In Oct. 2015, Trump tweeted
“@MittRomney is trying to hit back at me because I’m saying that he let the Repub Party down w/ his loss to Obama. Should’ve won—he choked!”
Jordan Gorski, a UNC Charlotte student, and registered Republican said despite not agreeing entirely with Sen. Romney, he did support his vote to go through with the impeachment trial
“I believe  President Trump has been pushing the limits of what is expected and allowed for the presidency,” Gorski said.
Gorski has been a Republican and involved in political conversation and debate for a long time. While his response to Sen. Romney’s vote was more on the optimistic side, other voices from the right have been more critical.
According to The Guardian, Donald Trump Jr., son of the president, suggested Romney should be expelled from the Republican party. Gorski said this reaction comes from Sen. Romney’s seeming betrayal of the Republican party.  
Gorski was upfront about how he rarely agrees with Sen. Romney. Though they belong to the same political party, Gorski has differing opinions on policies than him most of the time.

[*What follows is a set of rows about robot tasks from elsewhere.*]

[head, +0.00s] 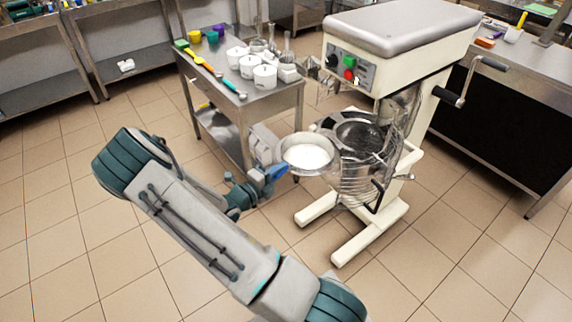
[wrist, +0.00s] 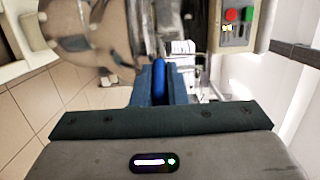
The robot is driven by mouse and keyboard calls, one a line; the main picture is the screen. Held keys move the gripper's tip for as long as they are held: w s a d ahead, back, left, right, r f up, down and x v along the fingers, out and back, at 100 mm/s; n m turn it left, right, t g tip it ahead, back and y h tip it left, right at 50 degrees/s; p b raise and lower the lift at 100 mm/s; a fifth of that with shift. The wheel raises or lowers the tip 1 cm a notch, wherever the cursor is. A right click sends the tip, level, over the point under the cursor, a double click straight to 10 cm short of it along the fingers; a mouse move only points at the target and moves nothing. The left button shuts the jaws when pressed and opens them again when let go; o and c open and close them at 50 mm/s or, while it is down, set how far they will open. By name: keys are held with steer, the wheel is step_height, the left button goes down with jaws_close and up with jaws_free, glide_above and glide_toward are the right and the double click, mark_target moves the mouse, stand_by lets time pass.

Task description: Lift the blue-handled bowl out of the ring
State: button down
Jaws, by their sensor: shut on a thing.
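The blue-handled bowl (head: 307,153) is a shallow metal bowl with white contents, roughly level, in the middle of the head view. Its blue handle (head: 277,173) points down-left, and my gripper (head: 268,177) is shut on it. In the wrist view the blue handle (wrist: 159,76) stands between the fingers of my gripper (wrist: 159,95). Next to the bowl on the right, a dark metal ring-like rim (head: 327,123) sits at the front of the cream machine. I cannot tell whether the bowl touches it or is still within a ring.
The cream machine (head: 395,50) has a wire guard (head: 360,180), a side crank (head: 448,96) and splayed feet (head: 345,250). A steel cart (head: 240,112) behind the gripper carries white tubs (head: 265,77) and coloured utensils. The tiled floor at left is clear.

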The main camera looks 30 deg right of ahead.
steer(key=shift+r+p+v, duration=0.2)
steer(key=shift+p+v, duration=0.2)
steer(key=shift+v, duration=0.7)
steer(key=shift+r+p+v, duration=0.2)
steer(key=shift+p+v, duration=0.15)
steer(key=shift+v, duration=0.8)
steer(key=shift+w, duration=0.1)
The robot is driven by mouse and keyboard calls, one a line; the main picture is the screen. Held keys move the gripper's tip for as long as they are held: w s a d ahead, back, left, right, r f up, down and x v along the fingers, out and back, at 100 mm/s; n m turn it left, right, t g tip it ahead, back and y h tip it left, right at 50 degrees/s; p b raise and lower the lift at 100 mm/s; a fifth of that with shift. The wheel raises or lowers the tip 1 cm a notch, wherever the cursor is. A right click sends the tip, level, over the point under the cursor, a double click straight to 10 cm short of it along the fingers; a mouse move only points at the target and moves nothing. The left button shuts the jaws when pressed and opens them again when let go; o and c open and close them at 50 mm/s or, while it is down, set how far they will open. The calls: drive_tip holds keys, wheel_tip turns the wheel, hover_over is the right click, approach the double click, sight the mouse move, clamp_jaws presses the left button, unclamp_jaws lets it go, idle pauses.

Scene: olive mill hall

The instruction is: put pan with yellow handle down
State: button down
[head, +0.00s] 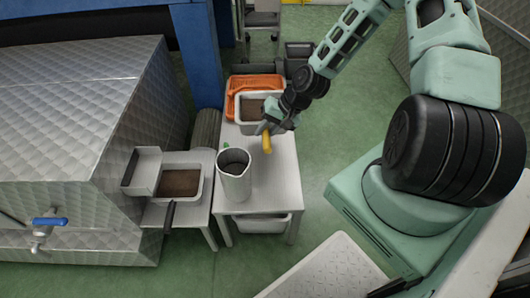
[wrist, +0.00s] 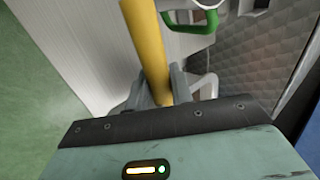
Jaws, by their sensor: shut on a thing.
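The pan with the yellow handle (head: 241,106) is a pale rectangular pan with brown material in it. It is at the far end of the white table (head: 275,195), in front of an orange crate (head: 236,85). I cannot tell whether it touches the table. My gripper (head: 268,130) is shut on its yellow handle (head: 266,144), which points toward the near side. In the wrist view the yellow handle (wrist: 147,45) runs up from between the fingers of my gripper (wrist: 158,88). The pan body is not clear there.
A grey metal jug (head: 234,182) stands on the near left of the table. A green handle (wrist: 192,20) shows in the wrist view. A black-handled pan (head: 160,192) sits on a lower stand at left. Bare tabletop lies right of the jug.

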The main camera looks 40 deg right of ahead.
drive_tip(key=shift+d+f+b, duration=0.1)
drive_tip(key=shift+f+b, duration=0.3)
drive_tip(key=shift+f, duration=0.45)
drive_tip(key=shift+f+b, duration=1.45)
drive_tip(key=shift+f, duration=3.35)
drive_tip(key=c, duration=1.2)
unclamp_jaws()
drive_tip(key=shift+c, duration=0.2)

“Mitt Romney did something neither party would expect and it was seen as a betrayal to the Republican party and the president. However, it shows that there are still some virtuous leaders in politics and that they aren’t all in it for themselves,” Gorski said.
Mary Grace Currie, a UNCA student and a registered Democrat, said Romney’s vote did matter. Currie said she was unaware Romney’s actions had never happened before. She knew voting outside of his party lines was a big deal but was surprised to find out this was a first.
“I think Romney’s vote did matter in the sense that he went against the party he is a part of,” Currie said.
She did have some reservations about how he used faith to justify his vote. To her, in a way, it was a cop-out.
“Romney should have, in my opinion, based the vote on more than just his faith he would be better supported,” Currie said.
According to Currie, it’s more than just this specific event where he should have taken a stance against Trump.
“Romney’s vote would have most likely mattered more if he stepped up sooner and made points based on something other than faith but also for the people of the U.S. that are struggling due to Trump’s presidency,” she said.